**Given exercise**
Only the lines starting at the one with "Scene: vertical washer" and ending at the one with "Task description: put" should be copied, exactly and with both ends kept.

**Robot episode rows**
__________

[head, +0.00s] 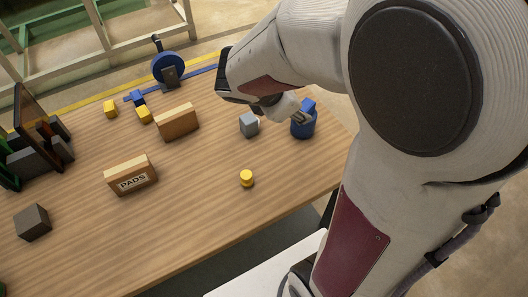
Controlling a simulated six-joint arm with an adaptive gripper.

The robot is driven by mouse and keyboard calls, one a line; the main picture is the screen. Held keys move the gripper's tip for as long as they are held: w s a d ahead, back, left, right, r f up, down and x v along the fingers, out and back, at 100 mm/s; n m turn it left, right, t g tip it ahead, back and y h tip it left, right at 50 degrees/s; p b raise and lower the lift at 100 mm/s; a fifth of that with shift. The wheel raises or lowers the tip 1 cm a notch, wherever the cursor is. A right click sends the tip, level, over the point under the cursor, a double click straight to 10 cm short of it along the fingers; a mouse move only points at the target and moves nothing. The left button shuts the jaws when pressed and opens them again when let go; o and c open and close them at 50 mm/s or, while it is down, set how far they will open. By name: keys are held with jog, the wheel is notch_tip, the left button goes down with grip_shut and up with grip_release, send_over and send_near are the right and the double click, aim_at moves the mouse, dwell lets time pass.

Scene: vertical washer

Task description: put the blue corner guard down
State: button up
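A small angular blue piece, which looks like the blue corner guard (309,105), is at the fingertips of my gripper (301,115) at the right side of the table. My gripper appears shut on it, though the fingers are small and partly hidden in this view.
A grey block (249,125) is left of my gripper, and a yellow knobbed piece (246,178) is nearer. A PADS box (131,175), another box (177,122), small yellow blocks (110,109) and a blue wheel (169,67) stand further left. The front middle of the wooden table (190,210) is clear.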

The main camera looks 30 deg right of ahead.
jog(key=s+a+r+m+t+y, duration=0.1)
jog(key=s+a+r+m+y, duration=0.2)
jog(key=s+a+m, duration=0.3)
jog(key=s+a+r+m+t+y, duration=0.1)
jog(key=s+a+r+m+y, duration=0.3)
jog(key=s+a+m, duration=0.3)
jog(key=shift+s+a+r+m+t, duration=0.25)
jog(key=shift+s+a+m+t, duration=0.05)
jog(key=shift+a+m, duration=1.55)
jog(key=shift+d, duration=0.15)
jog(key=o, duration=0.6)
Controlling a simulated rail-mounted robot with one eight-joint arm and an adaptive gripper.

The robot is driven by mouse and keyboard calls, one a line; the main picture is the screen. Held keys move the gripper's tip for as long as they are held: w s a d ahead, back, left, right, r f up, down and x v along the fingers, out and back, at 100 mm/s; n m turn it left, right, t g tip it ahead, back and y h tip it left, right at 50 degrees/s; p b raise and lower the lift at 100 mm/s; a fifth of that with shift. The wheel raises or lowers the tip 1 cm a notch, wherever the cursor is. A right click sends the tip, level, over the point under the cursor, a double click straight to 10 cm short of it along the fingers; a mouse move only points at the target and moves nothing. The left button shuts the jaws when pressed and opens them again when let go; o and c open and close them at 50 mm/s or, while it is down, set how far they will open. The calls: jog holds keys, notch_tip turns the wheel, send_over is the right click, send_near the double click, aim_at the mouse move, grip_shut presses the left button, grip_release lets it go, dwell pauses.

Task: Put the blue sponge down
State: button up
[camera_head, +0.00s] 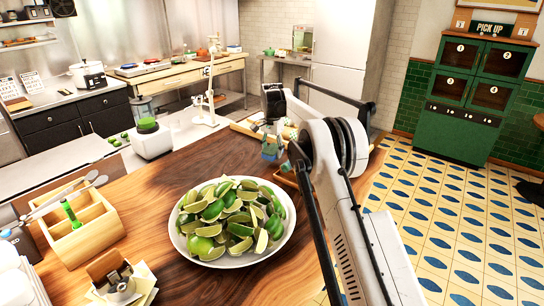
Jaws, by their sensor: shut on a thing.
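My gripper (271,135) is in the middle of the head view, at the far end of my arm, over the far part of the wooden counter (200,160). It is shut on a small blue thing, which looks like the blue sponge (271,152). The sponge shows just below the fingers and is partly covered by them. I cannot tell whether its underside touches the counter.
A white bowl of lime wedges (232,259) stands in front of the gripper. A blender (150,137) is at the left, and a wooden caddy (82,229) is at the near left. A tray (245,128) with items lies behind the gripper. Wood left of the gripper is clear.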

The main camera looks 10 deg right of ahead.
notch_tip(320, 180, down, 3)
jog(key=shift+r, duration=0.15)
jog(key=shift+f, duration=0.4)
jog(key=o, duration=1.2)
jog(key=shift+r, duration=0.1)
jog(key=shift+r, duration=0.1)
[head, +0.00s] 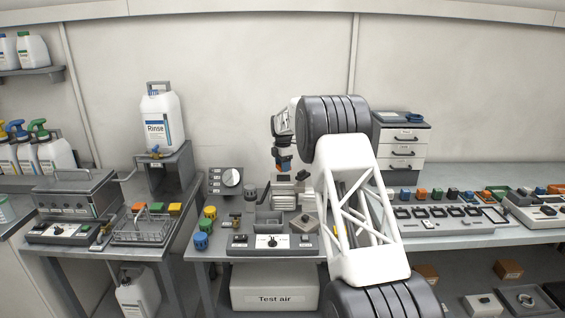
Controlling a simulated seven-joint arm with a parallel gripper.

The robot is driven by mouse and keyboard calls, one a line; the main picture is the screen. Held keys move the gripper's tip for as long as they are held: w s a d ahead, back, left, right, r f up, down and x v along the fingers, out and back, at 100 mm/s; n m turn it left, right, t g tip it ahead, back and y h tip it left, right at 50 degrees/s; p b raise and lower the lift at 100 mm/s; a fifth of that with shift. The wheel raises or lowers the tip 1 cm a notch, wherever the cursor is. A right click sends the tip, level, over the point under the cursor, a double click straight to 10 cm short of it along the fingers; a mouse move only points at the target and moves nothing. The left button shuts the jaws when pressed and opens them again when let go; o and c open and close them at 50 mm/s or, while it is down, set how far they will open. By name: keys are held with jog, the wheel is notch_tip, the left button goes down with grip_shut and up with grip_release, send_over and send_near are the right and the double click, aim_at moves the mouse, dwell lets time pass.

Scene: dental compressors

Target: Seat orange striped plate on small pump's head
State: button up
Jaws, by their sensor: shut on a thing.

__________

**Expected answer**
Scene: vertical washer

Task description: put the blue corner guard down

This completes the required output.